Ulteriori informazioni
The focus of the present work is set on correlation in the setting of financial markets. More precisely, the chief interest lies in efficient estimation of the correlation between returns of asset pairs, which is achieved by using additional information on the price processes. The meaning of additional information is twofold - on the one side it means information on daily highs and lows in addition to daily open and close prices, on the other side it refers to high-frequency data. Building on results in Rogers and Zhou (2008), we introduce a new construct - Balanced Excess Return (BER), which is the sum of the wicks (more precisely the balance of the wicks since the upper and the lower wick have a different sign) in the classical Japanese candlestick illustration of the open, high, low, close (OHLC) data.

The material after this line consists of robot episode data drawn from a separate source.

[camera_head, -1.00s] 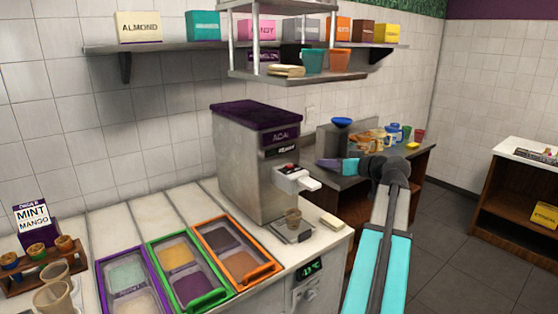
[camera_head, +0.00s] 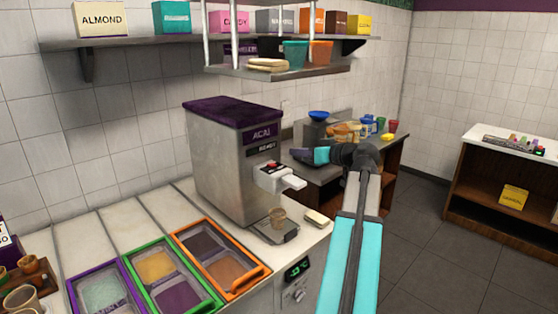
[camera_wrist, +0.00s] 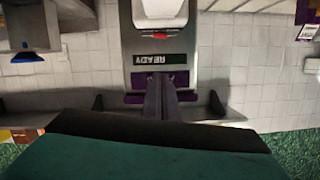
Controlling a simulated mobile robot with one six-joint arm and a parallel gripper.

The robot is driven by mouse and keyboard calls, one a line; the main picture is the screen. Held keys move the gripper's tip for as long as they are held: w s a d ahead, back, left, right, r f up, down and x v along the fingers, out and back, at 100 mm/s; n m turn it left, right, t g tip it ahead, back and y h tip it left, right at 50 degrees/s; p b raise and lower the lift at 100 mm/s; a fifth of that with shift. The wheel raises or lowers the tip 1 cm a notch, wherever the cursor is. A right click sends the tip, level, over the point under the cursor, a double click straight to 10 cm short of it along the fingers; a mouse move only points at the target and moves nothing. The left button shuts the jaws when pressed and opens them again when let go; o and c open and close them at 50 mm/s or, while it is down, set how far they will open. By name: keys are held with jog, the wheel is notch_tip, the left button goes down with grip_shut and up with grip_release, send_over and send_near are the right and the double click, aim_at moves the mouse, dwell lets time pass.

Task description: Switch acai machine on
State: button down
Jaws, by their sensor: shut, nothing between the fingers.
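The acai machine (camera_head: 222,165) is a grey box with a purple lid and an ACAI label, standing on the white counter. A small red button (camera_head: 272,164) sits on top of its white dispensing head (camera_head: 280,178). My gripper (camera_head: 300,154) is to the right of the machine's front, apart from it. In the wrist view, which is upside down, my gripper's fingers (camera_wrist: 160,97) are together and empty, pointing at the machine's front. The red button (camera_wrist: 160,36) and a READY display (camera_wrist: 160,57) show there.
Topping trays with purple, green and orange rims (camera_head: 225,262) sit in the counter left of the machine. A hanging shelf (camera_head: 285,70) is above it. A side counter (camera_head: 390,150) with a blue bowl and jars stands behind my arm. Dark floor is open at right.

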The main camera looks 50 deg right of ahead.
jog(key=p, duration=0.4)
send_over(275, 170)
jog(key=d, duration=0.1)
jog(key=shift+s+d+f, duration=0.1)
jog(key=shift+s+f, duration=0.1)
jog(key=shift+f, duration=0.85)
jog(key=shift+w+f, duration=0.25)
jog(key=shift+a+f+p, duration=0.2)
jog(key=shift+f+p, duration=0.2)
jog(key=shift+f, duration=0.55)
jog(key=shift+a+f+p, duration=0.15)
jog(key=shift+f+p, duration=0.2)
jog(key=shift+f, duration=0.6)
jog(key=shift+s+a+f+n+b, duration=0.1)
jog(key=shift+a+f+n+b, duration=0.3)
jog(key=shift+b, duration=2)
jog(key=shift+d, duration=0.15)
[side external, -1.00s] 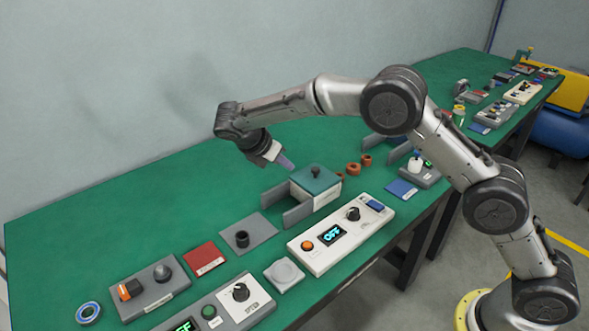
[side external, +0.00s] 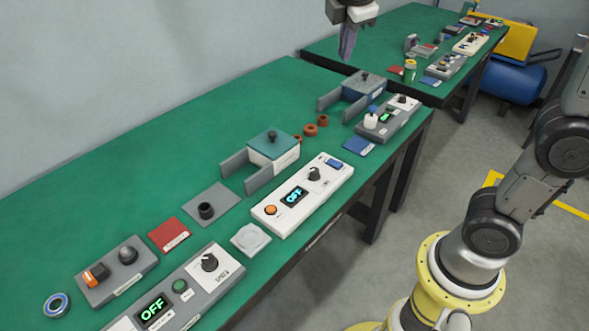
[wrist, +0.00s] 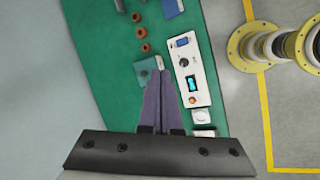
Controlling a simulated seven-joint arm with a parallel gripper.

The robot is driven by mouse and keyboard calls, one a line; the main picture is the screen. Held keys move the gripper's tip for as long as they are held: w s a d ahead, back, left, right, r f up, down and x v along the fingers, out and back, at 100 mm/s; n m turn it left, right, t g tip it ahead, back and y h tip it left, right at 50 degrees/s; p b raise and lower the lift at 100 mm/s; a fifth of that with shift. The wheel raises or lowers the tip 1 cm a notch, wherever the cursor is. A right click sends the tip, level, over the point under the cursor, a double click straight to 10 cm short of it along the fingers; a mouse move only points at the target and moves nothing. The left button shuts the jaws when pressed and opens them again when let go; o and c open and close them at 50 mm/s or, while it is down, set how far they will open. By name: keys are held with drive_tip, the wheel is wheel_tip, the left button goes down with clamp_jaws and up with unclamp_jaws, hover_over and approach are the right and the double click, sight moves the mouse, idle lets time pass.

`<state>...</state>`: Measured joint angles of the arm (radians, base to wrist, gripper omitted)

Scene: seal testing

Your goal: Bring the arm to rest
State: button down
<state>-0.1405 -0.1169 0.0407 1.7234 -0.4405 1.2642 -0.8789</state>
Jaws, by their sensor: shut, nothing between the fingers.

In the setting of a Brownian Motion (BM) model we show that the correlation of the BERs is intimately connected to the process correlation, which indicates their importance for the estimation of the latter. Using the BERs we derive efficient and robust correlation estimators. The improvement of the estimators suggested in this work over the ones given in Rogers and Zhou (2008) is largely due to the fact that the latter (implicitly) assume that the process variances are known. In order to shed some light on the pitfalls of this seemingly innocent assumption we set the stage by discussing correlation estimation in the normal model. After introducing the baseline BM model we analyse modern approaches in correlation estimation. We distinguish between two cases. In the first one only daily OHLC prices are available, whereas the second one deals with highfrequency data. We conduct extensive simulation studies to check the efficiency and robustness of the suggested estimators. In particular we study the effects of jumps and excess kurtosis as exhibited by Merton Jump diffusions, Symmetric Variance Gamma and Normal Inverse Gaussian processes as well as the effects of dependent increments as exhibited by Ornstein-Uhlenbeck processes. The practical importance of the suggested estimators is emphasized in an empirical study on their statistical properties and, subsequently, in an application in the portfolio selection field.